As opposed to forcing the girls to drop out because they have to take care of their baby.
It also teaches "comprehensive" sex education to students in the ninth grade, just in time for high school.
So in the science classroom, we should give the kids all of the facts and let them decide. But in sex education, we should only teach them one thing and one thing only. And that thing should be the one thing that the entire species is hardwired not to do. Okay! Got it!
If the school is bending over backward to accommodate teen mothers and encouraging the promiscuity that leads to it,
Remember folks, "encourage" currently means "doesn't vilify a teenager for not following bogus religious rules". This recap courtesy of Webster! Rewriting the dictionary for over 200 years!
these girls would have no choice but to assume that premarital sex and motherhood are acceptable social norms.
Yep! No choice at all! No other places anywhere in the world that they could possibly get information about one of the largest life impacting choices they will ever make!
Parents? No way! They can't talk to them.
TV? Nope! Nothing about sex there!
Internet? Please! There's no sex on the internet! No chat rooms, no IMs, no blogs, no email, no text messages about it. Get serious!
Newspapers, magazines, libraries, et al? No way! These kids can barely read.
Friends? Yeesh! Who do you think is getting these girls pregnant?
Other family members? As if! They're all going to tell them just not to have sex!
There we go! We're fresh out of possibilities. Kids have no choice!
Sarah Brown of the National Campaign to Prevent Teen Pregnancy said, "This is not a story about sex education." Of course it is! It just happens to be a story that liberals are trying to hide, as it confirms--once again--the failure of comprehensive sex education.

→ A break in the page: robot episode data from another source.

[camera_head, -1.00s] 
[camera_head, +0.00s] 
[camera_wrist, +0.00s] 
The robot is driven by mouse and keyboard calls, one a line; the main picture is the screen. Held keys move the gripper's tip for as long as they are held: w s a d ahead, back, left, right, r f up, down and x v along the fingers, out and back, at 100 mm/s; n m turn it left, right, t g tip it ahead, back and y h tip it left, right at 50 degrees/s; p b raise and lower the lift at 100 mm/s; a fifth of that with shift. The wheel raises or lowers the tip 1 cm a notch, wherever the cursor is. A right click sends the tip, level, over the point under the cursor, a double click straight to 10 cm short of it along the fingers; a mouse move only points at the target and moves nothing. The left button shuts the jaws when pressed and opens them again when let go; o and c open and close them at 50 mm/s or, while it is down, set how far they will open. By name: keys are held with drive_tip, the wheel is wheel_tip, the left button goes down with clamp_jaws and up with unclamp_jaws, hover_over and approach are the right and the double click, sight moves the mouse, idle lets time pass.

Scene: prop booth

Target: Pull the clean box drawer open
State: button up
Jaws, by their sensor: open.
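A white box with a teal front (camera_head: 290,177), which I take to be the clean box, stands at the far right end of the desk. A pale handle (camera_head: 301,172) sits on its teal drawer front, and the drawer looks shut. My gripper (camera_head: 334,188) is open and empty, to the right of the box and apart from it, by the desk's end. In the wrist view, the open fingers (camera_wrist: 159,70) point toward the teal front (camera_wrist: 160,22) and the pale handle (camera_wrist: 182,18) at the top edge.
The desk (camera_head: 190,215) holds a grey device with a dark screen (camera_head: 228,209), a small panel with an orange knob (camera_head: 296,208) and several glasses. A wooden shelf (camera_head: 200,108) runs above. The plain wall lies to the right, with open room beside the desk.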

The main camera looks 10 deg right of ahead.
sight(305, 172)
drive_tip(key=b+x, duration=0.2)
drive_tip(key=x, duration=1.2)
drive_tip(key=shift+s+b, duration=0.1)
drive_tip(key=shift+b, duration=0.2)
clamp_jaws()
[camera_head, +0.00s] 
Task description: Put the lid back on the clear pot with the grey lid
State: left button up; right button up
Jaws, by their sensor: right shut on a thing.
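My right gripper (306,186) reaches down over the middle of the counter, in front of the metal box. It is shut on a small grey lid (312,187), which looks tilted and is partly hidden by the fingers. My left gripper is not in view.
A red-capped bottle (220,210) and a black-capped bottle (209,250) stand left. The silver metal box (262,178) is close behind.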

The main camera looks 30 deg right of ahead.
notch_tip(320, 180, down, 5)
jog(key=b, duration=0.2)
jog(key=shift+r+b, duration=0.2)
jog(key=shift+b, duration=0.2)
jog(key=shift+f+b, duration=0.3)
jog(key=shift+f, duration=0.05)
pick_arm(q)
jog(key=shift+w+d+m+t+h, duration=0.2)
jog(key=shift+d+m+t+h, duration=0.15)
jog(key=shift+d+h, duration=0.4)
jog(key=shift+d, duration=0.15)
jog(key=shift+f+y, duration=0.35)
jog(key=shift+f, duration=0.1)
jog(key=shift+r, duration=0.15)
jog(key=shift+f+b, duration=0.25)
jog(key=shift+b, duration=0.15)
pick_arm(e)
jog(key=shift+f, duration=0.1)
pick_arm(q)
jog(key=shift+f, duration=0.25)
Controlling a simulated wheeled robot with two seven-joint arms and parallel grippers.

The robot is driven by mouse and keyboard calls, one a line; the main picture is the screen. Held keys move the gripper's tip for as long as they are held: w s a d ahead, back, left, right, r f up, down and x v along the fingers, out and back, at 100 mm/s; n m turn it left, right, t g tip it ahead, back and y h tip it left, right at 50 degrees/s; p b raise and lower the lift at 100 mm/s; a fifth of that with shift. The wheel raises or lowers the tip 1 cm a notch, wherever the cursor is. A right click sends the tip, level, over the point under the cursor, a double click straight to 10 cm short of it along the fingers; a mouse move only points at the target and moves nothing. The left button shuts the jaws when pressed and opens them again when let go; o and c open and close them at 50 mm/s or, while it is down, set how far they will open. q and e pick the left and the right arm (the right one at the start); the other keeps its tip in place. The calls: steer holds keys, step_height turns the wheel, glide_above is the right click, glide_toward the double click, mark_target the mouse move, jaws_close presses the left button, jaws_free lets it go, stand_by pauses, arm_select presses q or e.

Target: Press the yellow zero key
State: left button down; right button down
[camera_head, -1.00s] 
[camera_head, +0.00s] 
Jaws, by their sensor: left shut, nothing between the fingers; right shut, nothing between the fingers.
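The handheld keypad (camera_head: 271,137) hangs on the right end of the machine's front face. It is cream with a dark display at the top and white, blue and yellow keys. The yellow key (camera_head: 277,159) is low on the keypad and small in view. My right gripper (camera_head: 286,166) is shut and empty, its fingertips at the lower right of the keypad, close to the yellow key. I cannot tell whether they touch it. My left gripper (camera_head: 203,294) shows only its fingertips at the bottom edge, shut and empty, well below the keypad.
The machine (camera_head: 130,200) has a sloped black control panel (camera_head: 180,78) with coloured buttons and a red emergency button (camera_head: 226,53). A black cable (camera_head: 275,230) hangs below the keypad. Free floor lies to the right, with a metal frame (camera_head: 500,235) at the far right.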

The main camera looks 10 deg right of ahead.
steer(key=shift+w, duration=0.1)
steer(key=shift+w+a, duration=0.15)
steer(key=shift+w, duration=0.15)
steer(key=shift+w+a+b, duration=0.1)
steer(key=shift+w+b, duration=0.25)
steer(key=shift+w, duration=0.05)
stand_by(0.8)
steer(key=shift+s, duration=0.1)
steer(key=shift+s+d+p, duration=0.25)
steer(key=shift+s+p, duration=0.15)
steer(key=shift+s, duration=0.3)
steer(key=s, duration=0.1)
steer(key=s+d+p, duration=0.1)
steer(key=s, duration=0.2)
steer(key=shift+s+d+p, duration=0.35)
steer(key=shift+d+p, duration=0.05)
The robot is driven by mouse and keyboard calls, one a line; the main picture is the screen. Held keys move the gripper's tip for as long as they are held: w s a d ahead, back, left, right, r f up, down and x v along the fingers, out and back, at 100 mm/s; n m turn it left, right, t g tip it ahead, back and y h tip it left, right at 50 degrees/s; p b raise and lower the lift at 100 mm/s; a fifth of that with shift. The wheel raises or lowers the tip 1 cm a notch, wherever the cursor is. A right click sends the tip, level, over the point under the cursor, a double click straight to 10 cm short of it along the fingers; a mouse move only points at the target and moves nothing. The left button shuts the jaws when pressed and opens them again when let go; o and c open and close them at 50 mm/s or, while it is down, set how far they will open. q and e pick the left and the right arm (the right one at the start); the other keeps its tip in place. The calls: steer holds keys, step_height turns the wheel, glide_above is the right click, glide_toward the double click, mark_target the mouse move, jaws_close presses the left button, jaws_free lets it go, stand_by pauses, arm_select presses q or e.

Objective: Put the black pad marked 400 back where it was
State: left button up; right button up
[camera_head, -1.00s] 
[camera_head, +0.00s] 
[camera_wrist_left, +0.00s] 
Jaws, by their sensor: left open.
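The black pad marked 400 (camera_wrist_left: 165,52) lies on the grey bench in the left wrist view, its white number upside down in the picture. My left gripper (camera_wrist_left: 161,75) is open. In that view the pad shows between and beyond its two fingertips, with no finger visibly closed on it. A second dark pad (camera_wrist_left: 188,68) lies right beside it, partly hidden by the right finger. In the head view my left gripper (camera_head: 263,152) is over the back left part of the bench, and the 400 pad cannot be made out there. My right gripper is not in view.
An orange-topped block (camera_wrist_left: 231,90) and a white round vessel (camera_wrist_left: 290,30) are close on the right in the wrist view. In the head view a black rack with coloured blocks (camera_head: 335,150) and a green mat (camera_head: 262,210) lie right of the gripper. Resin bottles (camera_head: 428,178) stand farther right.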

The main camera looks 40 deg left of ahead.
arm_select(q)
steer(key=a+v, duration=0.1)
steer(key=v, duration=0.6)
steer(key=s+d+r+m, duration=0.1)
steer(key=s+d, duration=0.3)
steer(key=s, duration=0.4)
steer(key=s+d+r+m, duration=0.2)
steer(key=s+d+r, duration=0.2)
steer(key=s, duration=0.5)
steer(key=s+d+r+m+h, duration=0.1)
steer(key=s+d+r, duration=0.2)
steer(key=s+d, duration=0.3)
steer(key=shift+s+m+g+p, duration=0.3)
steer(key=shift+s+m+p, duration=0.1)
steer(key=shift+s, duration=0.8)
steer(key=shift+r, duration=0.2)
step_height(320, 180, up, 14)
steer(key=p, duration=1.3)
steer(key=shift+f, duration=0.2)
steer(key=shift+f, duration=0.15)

Yep! Complete failure! We didn't whip the pregnant girl down the middle of the street for the offense against God of having sex?!? We all fail! Our school had the audacity to teach teenagers about the very instincts that every single human being gets when they hit puberty?!? Clearly that's a horrible idea!

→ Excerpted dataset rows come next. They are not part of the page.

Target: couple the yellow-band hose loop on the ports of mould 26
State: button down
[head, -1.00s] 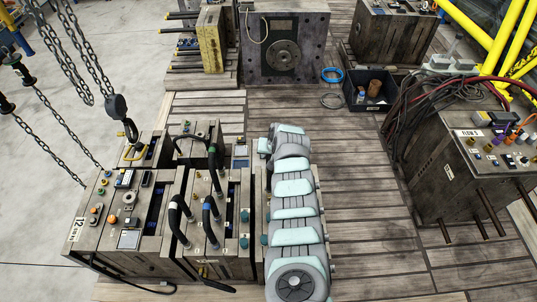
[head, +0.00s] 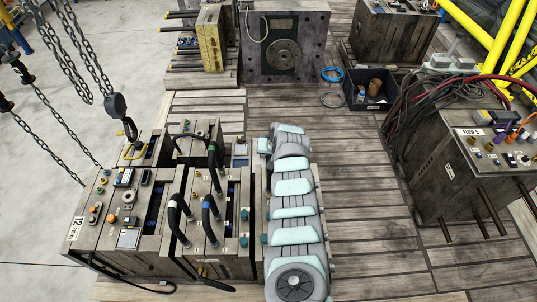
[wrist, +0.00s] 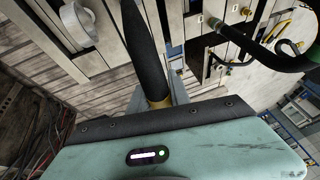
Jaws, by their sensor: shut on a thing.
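In the wrist view a black hose (wrist: 143,50) with a yellow band (wrist: 158,102) stands between the grey fingers of my gripper (wrist: 158,96), which is shut on it at the band. The hose runs away from the gripper towards the top of the picture; its far end is out of view. In the head view my arm hides the gripper and the held hose. I cannot read a number 26 on any mould. A mould block (head: 218,245) left of my arm carries black hoses with a blue band (head: 206,203) and a green band (head: 212,149).
A mould marked 12 (head: 78,228) stands at the left, with a chain hook (head: 118,106) hanging above it. A black bin (head: 368,92) sits behind. The planks (head: 365,200) right of my arm are clear.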

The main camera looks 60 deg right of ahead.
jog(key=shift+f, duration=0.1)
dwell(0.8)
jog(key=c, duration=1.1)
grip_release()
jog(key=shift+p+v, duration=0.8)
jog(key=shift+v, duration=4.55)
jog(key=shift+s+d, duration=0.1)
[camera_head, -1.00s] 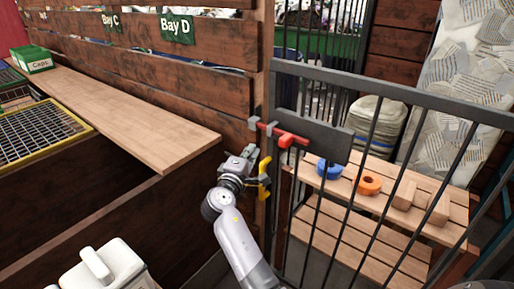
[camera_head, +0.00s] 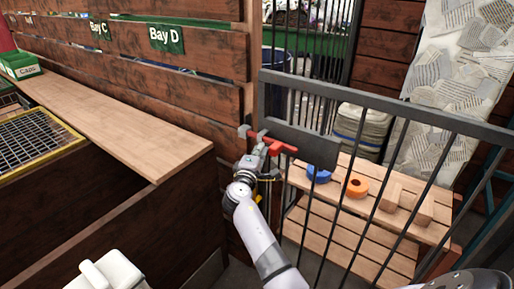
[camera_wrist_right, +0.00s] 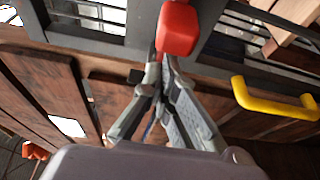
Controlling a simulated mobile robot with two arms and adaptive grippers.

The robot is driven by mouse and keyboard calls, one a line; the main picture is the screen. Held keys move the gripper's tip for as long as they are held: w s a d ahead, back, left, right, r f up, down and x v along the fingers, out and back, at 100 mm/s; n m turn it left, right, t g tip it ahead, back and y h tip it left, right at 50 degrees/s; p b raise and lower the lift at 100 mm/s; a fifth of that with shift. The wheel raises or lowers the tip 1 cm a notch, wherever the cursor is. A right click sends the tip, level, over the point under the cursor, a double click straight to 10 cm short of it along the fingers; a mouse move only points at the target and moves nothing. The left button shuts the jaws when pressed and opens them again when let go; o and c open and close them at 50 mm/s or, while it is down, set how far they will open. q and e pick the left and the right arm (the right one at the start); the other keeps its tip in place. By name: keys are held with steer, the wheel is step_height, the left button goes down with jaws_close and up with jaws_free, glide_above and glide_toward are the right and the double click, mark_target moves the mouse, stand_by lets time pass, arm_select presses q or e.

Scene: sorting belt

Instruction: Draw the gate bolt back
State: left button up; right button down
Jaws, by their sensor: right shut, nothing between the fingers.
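The red gate bolt (camera_head: 281,146) lies across the gap between the wooden post and the dark plate (camera_head: 302,145) on the barred gate (camera_head: 385,108). Its red knob (camera_wrist_right: 179,30) fills the top middle of the right wrist view. My right gripper (camera_head: 262,149) is at the bolt, just left of the knob in the head view, and hides part of the rod. Its fingers are shut and empty, with the tips close by the knob; I cannot tell whether they touch it. A yellow handle (camera_wrist_right: 275,98) is right of the fingers in the wrist view.
Behind the gate, a slatted shelf (camera_head: 345,205) holds a blue ring (camera_head: 319,175), an orange ring (camera_head: 357,187) and wooden blocks (camera_head: 407,201). A wooden counter (camera_head: 120,120) runs along the left, beside the plank wall with the Bay D sign (camera_head: 167,39).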

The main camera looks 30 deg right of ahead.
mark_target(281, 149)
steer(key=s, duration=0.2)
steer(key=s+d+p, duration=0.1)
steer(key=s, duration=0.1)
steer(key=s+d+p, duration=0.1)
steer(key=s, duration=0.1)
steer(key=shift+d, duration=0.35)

Planned Parenthood celebrated when Gov. Deval Patrick (D) refused the federal funds for abstinence programs in Massachusetts schools. Had he accepted the grant and encouraged schools like GHS to use it to teach sexual restraint, the storyline in this storied fishing village might have been different.

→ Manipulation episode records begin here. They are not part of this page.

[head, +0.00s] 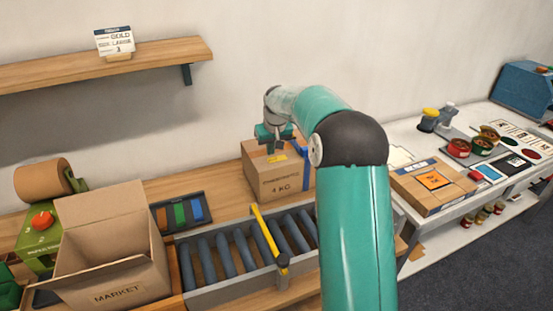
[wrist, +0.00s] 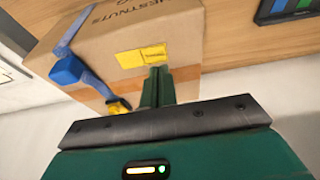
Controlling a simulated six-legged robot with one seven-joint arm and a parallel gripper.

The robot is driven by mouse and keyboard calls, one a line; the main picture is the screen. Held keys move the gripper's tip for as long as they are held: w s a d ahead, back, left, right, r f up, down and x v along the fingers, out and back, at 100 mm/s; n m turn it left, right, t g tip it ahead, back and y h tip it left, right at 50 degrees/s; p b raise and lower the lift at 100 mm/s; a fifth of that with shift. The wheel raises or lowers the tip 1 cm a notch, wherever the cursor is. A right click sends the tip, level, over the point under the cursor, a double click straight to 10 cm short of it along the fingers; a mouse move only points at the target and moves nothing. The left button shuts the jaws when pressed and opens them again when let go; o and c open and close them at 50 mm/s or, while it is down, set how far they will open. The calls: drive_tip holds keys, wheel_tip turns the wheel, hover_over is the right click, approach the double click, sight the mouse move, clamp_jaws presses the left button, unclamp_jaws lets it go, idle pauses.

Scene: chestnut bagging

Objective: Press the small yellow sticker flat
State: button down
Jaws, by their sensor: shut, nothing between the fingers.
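The small yellow sticker (wrist: 141,56) is on the cardboard box marked "chestnuts" (wrist: 193,40), near an edge of a face with printing. In the head view the sticker (head: 277,158) shows on the top of the box (head: 285,184), just below my gripper (head: 276,148). In the wrist view my gripper (wrist: 156,78) is shut and empty, its fingertips close to the sticker's lower right edge. I cannot tell whether they touch it. A blue strap-like piece (wrist: 72,62) and a small yellow piece (wrist: 118,105) show at the box's left side.
A roller conveyor (head: 235,255) with a yellow bar (head: 265,232) lies in front of the box. An open "market" carton (head: 110,245) stands at left beside a tray of coloured strips (head: 180,212). Another carton (head: 432,183) lies on the white table at right.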

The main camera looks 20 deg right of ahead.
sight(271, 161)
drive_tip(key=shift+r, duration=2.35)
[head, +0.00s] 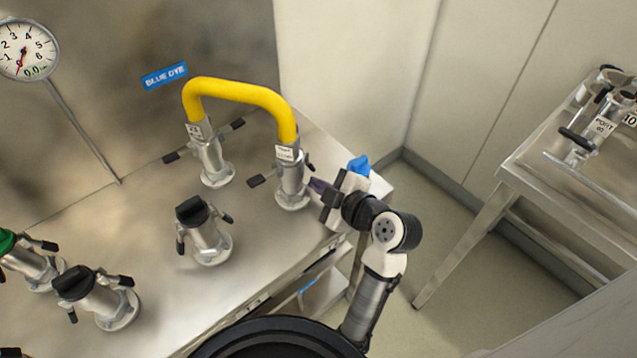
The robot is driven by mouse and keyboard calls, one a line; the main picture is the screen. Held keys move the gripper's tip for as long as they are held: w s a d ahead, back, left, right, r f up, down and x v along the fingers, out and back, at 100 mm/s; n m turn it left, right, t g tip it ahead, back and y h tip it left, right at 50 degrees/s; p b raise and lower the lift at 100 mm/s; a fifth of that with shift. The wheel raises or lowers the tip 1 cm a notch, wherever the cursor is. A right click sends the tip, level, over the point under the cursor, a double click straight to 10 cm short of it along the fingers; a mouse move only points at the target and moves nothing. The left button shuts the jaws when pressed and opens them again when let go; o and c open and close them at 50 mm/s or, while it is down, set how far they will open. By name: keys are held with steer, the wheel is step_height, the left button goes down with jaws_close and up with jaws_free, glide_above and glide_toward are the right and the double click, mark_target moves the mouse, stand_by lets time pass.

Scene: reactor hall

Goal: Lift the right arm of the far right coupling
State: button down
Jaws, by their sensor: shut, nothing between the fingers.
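The far right coupling (291,184) is a silver metal fitting standing on the steel bench, with the right end of a yellow hose (243,90) on top and a white label. Its left black-tipped arm (258,181) sticks out to the left. Its right arm (310,168) shows as a short dark piece close to the body, just above my fingertips.
Another coupling (211,160) holds the hose's left end. A black-capped coupling (205,236) stands in front, and more (100,297) stand at lower left. A gauge (27,49) is on the back wall. A steel table (531,160) stands to the right, with open floor between.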

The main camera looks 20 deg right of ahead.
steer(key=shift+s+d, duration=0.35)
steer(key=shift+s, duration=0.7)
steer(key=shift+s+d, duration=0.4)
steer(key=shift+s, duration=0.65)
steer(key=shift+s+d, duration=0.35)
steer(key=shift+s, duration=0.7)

Certainly would have been different! They still would have had sex, but with abstinence only education they would have been branded evil, lying, stinking, traitors to their community as well!
Instead schools like Gloucester insist on promoting promiscuity over abstinence in direct contradiction of the wishes of 78 percent of parents (as expressed in a 2007 Zogby poll)
Note the lack of teenagers who were polled. It's pretty easy to say "no" when you're not the one giving anything up.
Like us, these parents don't understand what's wrong with telling kids to simply say "no." Isn't that the message we give them on other dangerous activities like drug and alcohol use?
So everyone is pre-programmed with a huge smoking drive and if we all didn't smoke the human race would end? Dude, your analogy needs some serious work. Try going after something that the human body really needs - like eating, for example.
We tell them not to smoke. And unlike sex education, we don't hand them filters and say "If you're going to light up, smoke safely."
Yeah, the smoking thing still isn't working. Did you get this one out of "Sucky Analogies to Use to Try to Confuse Idiots"? Or did it come from "1001 Lousy Analogies That Won't Work At All"?
Now that public schools are starting to reap what they've sown with the "just do it" mentality, states are scrambling to accommodate kids and their poor decision-making. On teen sex, it's time to stop treating the problem and start preventing it with the only birth control that is 100% effective--abstinence.
And we're finally to the crux of the issue. Abstaining from sex is 100% effective in avoiding sex. But Abstinence Only Sex Education is utterly proven to be a completely worthless pipe dream. It fails every study that it's been subjected to. More importantly it fails the basic precept of education: That we should be teaching the next generation what we know.
Abstinence Only education is, by definition, refusing to teach the subject that is claims to teach. That, my friends, is always going to be a bad idea.